City News ServiceA ceremony aboard the USS Midway Museum in San Diego on Thursday marked the 70th anniversary of the Japanese attack on Pearl Harbor.
The 1941 attack led by 353 Japanese planes — fighters, bombers and torpedo planes — killed about 2,400 Americans and thrust the nation into World War II, which had been raging for several years in Europe and Asia.
“When I first heard the explosion of the (battleship USS) Arizona, I thought, “we’re in World War II,’ and we were,” Stuart Hedley, who was 20 at the time, told 10News. He served aboard the battleship USS West Virginia, which was heavily damaged by multiple torpedo hits.
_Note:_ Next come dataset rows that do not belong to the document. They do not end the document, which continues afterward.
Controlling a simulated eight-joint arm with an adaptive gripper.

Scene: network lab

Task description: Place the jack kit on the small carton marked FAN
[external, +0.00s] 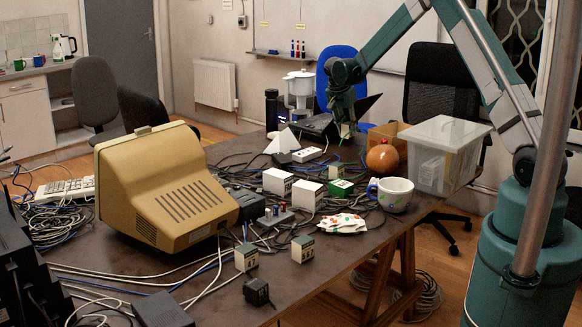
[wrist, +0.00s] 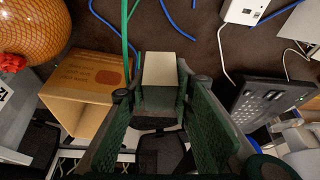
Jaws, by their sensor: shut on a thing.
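My gripper (wrist: 160,104) is shut on a small box with a pale top and dark green side (wrist: 160,68), which seems to be the jack kit; its label is not readable. In the external view my gripper (external: 345,128) is over the back of the table, left of the cardboard box, and the held box hardly shows. Several small cartons stand mid-table: a white one (external: 278,182), another white one (external: 307,195) and a green-and-white one (external: 340,188). I cannot read which carton says FAN.
An open cardboard box (wrist: 82,88) and an orange netted round thing (wrist: 35,35) are left of my gripper in the wrist view. A clear bin (external: 441,152), a mug (external: 391,194), a beige monitor (external: 165,190) and loose cables crowd the table.

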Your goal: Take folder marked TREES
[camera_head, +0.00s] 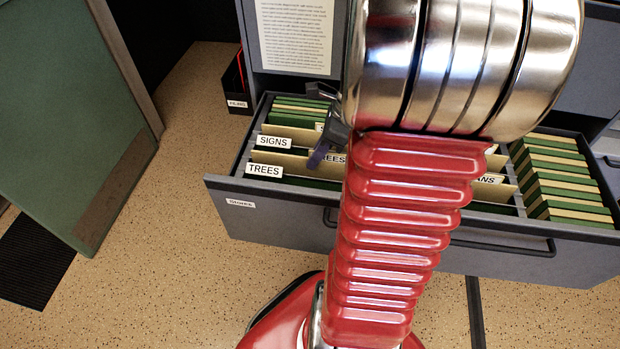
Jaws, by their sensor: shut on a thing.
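An open drawer (290,200) holds upright files. A tab reading TREES (265,170) stands at its front left, with a tab reading SIGNS (273,142) behind it. To the right is a beige folder whose label (335,158) shows only "EES", its start hidden by my gripper. My dark gripper (318,157) is shut at this folder's top edge, and the folder is still down among the files. My arm hides the middle of the drawer and part of the gripper.
Green and beige files (565,180) fill the drawer's right side. A printed sheet (296,35) is on the cabinet front above. A dark file box (237,90) stands left of the cabinet. A green panel (70,100) is at far left. Speckled floor (165,250) is clear at left.

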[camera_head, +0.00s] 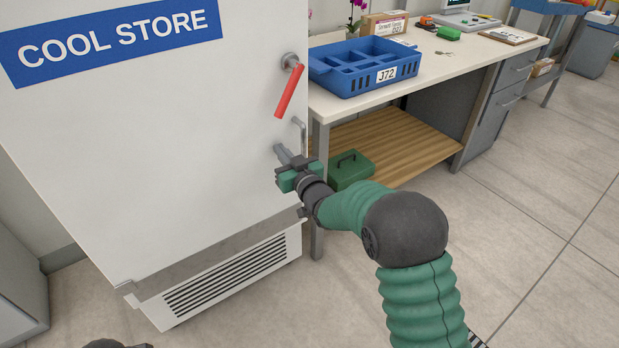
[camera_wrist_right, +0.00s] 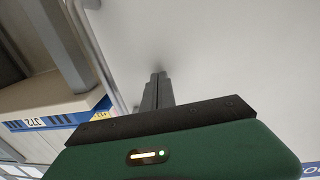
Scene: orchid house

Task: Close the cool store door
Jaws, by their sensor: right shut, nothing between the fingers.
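The cool store door (camera_head: 170,130) is a large white panel with a blue sign (camera_head: 110,38) reading COOL STORE. It stands over the unit's lower body, and any gap is too small to tell. A red lever handle (camera_head: 288,90) hangs slanted near its right edge, with a grey pull handle (camera_head: 299,128) lower down. My right gripper (camera_head: 279,150) is shut and empty, below the red lever at the door's right side. In the right wrist view its closed fingers (camera_wrist_right: 157,78) point at the white panel (camera_wrist_right: 220,50), touching or almost touching it. My left gripper is not visible.
A workbench (camera_head: 440,68) stands right of the door, with a blue crate (camera_head: 365,85) marked J72 on top. A green box (camera_head: 351,172) sits by its wooden lower shelf (camera_head: 400,140). The vent grille (camera_head: 230,278) is below the door. Floor at the right is clear.

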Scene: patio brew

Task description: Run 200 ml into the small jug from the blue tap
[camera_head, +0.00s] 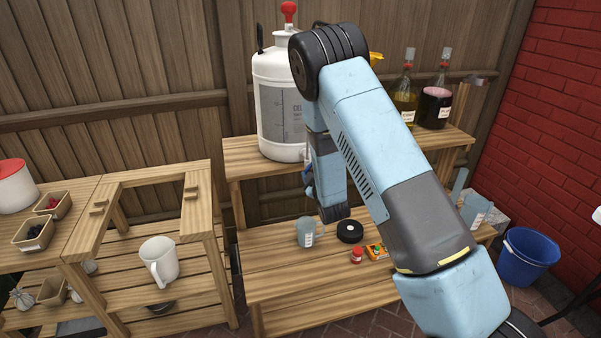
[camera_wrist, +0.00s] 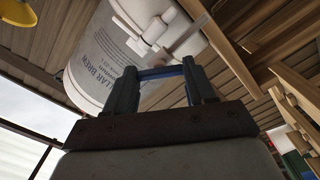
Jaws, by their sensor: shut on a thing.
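The white keg (camera_head: 282,100) with a red cap stands on the upper shelf. Its lower end and a white tap fitting (camera_wrist: 155,38) show in the wrist view. My gripper (camera_wrist: 160,78) is shut on a blue bar (camera_wrist: 160,72), which looks like the lever of the blue tap. In the head view my arm hides most of that spot. A small clear jug (camera_head: 305,234) with a white label stands upright on the lower bench, below and slightly left of the gripper. I cannot tell its liquid level.
A white pitcher (camera_head: 160,262) stands at left. Two bottles (camera_head: 435,105) stand on the upper shelf. A blue bucket (camera_head: 529,258) stands at right.

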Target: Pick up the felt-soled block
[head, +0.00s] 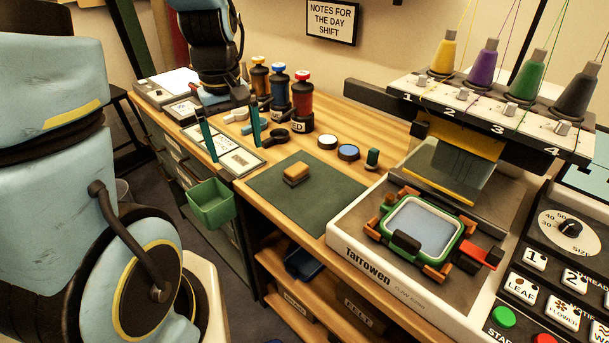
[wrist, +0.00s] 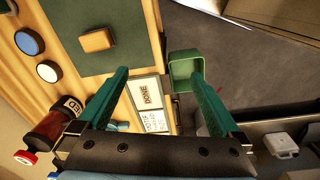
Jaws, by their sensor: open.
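The felt-soled block (head: 296,173) is a small tan-orange block on the dark green mat (head: 330,200), near the mat's upper middle in the head view. In the wrist view the block (wrist: 97,41) lies at the upper left on the mat. Its underside is hidden. My gripper (head: 230,137) has two teal fingers and is open and empty, left of the block and apart from it. In the wrist view the gripper (wrist: 158,78) spreads over the cards and the table edge, with the block beyond the left finger.
A green bin (head: 211,205) hangs at the table's front edge. Thread bottles (head: 301,105) stand behind the gripper. Round pads (head: 348,152) and a small green piece (head: 372,158) sit behind the mat. The embroidery machine (head: 375,270) stands at right. The mat around the block is clear.

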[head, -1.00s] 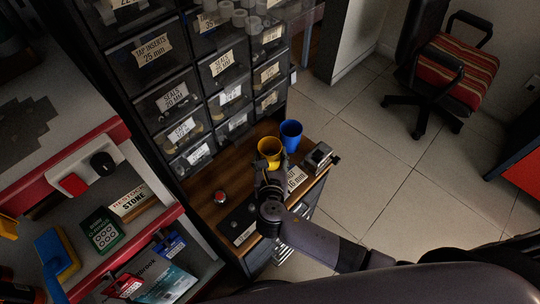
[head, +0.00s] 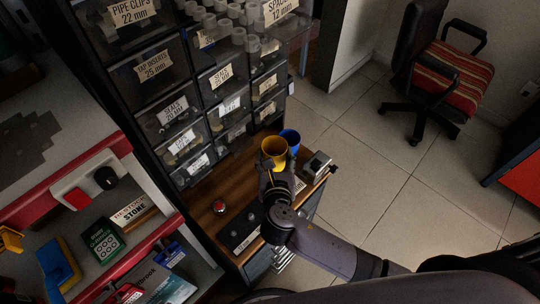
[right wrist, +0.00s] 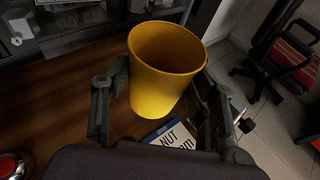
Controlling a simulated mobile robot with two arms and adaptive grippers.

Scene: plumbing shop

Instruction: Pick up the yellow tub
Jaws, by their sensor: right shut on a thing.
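The yellow tub (head: 274,150) is upright, with its open mouth up, above the wooden counter (head: 203,187). My right gripper (head: 270,178) is shut on it. In the right wrist view the tub (right wrist: 165,70) stands between the two fingers of my right gripper (right wrist: 160,95), and I see into its mouth. It appears held a little above the counter; its base is partly hard to make out. My left gripper is not in view.
A blue tub (head: 291,138) stands close behind the yellow tub, partly hidden by it. A red button (head: 219,207) and a small metal device (head: 316,164) are on the counter. Labelled drawers (head: 185,110) rise behind. Open floor (head: 370,170) lies right, with a striped chair (head: 455,75).

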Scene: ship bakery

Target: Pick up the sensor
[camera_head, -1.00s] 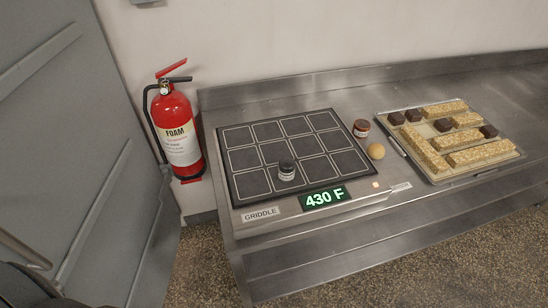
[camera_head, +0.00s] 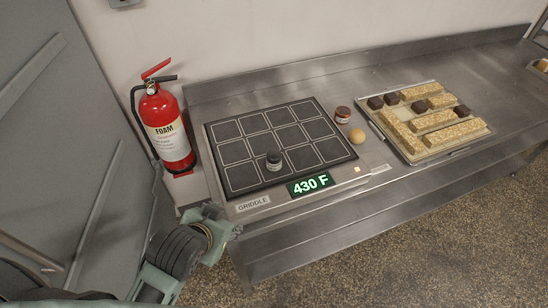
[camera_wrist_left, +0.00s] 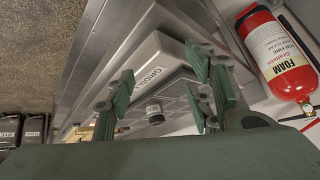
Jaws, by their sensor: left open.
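A small black cylinder with a pale label (camera_head: 273,160), which looks like the sensor, stands upright on the dark gridded griddle top (camera_head: 240,178), near its front. My left gripper (camera_head: 224,228) is in front of the griddle's front left corner, apart from the cylinder; its fingers are hard to make out there. In the left wrist view the green fingers (camera_wrist_left: 160,95) are spread and empty. The black cylinder (camera_wrist_left: 155,114) shows between them in the picture, farther off. My right gripper is not in view.
The griddle display (camera_head: 310,184) reads 430 F. A brown-red jar (camera_head: 342,114) and a tan ball (camera_head: 357,136) are right of the griddle top. A tray (camera_head: 412,156) of bars and dark cubes lies farther right. A red extinguisher (camera_head: 166,130) hangs left.

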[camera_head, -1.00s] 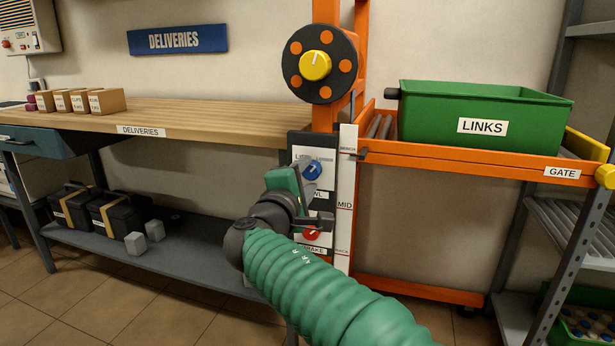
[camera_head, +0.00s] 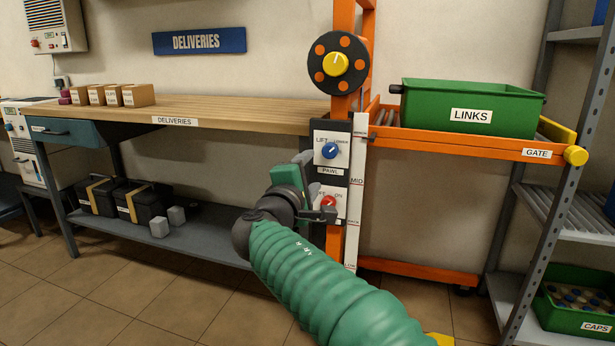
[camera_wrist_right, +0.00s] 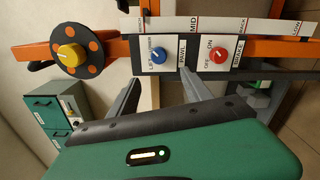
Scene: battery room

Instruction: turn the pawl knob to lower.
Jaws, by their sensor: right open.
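The blue pawl knob (camera_head: 330,151) sits on a white plate marked LIFT and LOWER, above the word PAWL. Its white mark seems to point up and right, toward LOWER. It also shows in the right wrist view (camera_wrist_right: 159,56), uncovered. My right gripper (camera_head: 318,202) is open and empty, below the pawl knob and in front of the brake plate. In the right wrist view its two fingers (camera_wrist_right: 160,88) stand apart, with neither touching the blue knob. My left gripper is not in view.
The red brake knob (camera_head: 328,201) is right beside my fingers. A white scale strip (camera_head: 355,195) runs along the panel's right. Above is a black wheel with a yellow hub (camera_head: 336,64). The deliveries bench (camera_head: 230,110) is left; a green LINKS bin (camera_head: 420,110) is right.

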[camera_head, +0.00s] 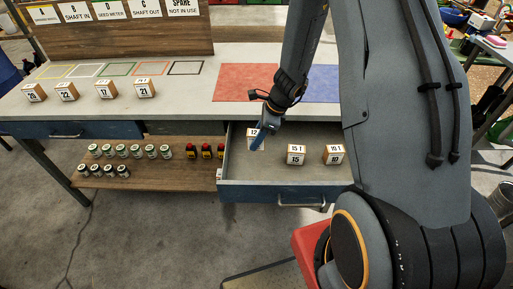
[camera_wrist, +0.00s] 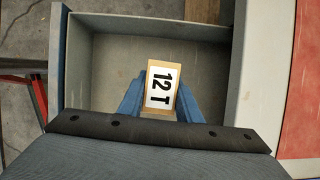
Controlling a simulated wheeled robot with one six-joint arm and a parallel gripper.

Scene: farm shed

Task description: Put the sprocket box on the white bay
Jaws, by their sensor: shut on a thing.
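My gripper (camera_head: 262,134) is shut on a small box labelled 12 T (camera_head: 255,143), at the left end of the open drawer (camera_head: 240,170). In the wrist view the 12 T box (camera_wrist: 162,88) sits between the blue fingers, over the drawer's bare floor; I cannot tell whether it touches it. Two more boxes, one marked 15 T (camera_head: 296,155) and one whose label is hard to read (camera_head: 333,154), stand further right in the drawer. The white bay (camera_head: 86,71) is an empty white-outlined rectangle on the bench top, between the yellow and green outlines.
Several numbered boxes (camera_head: 108,89) stand along the bench front, below the outlined bays. A red mat (camera_head: 245,82) and a blue mat (camera_head: 322,84) lie to the right. Jars (camera_head: 137,152) and red-and-black items (camera_head: 206,151) stand on the lower shelf. A sign board (camera_head: 120,35) rises behind.

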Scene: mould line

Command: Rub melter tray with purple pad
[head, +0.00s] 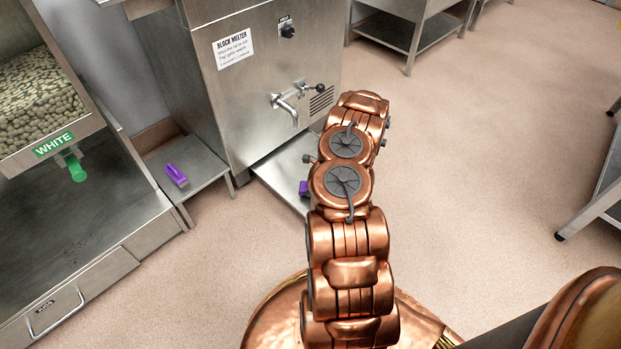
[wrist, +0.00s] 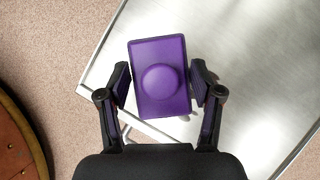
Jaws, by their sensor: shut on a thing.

Hedley, the president of the Pearl Harbor Survivors Association, said the anniversary was a reminder to stay alert.
Among those honored were Arnold “Max” Bauer, who was found living in squalor east of El Cajon about a year ago, clutching a photograph of his vessel, the repair ship Vestal, which was adjacent the doomed Arizona.
Bauer, believed to have been 94, died last month at the veterans home in Chula Vista. His caretaker, Milagros Angeles, faces several felony charges.
The ceremony included tossing a wreath into San Diego Bay at 9:55 a.m., to coincide with the time the attack began.